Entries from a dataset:

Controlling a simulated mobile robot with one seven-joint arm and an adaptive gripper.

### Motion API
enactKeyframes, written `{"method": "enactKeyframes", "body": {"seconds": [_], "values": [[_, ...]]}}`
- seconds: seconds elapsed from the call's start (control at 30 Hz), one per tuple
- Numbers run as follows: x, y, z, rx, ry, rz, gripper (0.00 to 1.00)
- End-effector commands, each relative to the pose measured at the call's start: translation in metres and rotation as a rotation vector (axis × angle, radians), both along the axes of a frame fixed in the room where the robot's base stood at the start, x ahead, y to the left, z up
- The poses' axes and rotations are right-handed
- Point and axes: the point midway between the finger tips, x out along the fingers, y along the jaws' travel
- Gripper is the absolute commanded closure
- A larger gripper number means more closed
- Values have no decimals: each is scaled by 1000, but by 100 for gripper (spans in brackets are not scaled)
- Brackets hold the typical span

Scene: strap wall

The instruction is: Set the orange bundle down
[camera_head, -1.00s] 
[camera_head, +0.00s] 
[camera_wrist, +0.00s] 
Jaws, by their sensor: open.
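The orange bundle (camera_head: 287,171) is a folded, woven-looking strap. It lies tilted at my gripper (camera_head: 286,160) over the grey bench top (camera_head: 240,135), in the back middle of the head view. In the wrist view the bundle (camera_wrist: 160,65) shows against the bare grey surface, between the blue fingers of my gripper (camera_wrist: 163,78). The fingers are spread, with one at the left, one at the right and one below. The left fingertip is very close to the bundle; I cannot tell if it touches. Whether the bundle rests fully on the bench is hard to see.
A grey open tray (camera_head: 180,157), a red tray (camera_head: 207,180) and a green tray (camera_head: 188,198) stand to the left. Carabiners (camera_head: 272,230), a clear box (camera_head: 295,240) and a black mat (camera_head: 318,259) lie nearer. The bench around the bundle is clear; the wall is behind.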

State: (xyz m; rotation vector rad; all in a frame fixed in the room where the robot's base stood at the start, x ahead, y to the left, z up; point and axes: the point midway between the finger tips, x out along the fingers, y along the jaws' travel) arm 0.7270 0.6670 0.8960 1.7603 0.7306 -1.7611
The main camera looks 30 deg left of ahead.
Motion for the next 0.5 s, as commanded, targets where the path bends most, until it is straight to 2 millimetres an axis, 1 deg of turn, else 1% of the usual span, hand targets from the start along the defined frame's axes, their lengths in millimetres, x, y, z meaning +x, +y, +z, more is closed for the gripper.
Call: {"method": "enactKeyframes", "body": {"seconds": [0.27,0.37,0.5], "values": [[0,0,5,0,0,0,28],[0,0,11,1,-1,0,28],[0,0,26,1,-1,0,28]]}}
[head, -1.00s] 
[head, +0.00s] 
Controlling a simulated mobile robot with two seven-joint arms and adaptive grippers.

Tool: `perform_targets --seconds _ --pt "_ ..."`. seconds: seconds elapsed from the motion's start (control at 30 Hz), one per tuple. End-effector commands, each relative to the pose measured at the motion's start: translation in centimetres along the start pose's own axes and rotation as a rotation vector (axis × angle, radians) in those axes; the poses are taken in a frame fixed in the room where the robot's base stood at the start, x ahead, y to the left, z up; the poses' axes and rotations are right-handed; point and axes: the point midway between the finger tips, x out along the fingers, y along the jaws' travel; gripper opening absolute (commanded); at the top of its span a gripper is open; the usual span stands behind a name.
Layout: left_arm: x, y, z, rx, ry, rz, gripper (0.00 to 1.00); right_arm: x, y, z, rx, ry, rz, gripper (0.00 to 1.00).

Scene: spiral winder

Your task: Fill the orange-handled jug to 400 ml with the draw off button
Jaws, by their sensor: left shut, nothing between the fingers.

Requirement: Every line from the one containing "Your task: Fill" through the end of the data must be repeated exactly, and no other line.

Exercise answer:
Your task: Fill the orange-handled jug to 400 ml with the draw off button
Jaws, by their sensor: left shut, nothing between the fingers.

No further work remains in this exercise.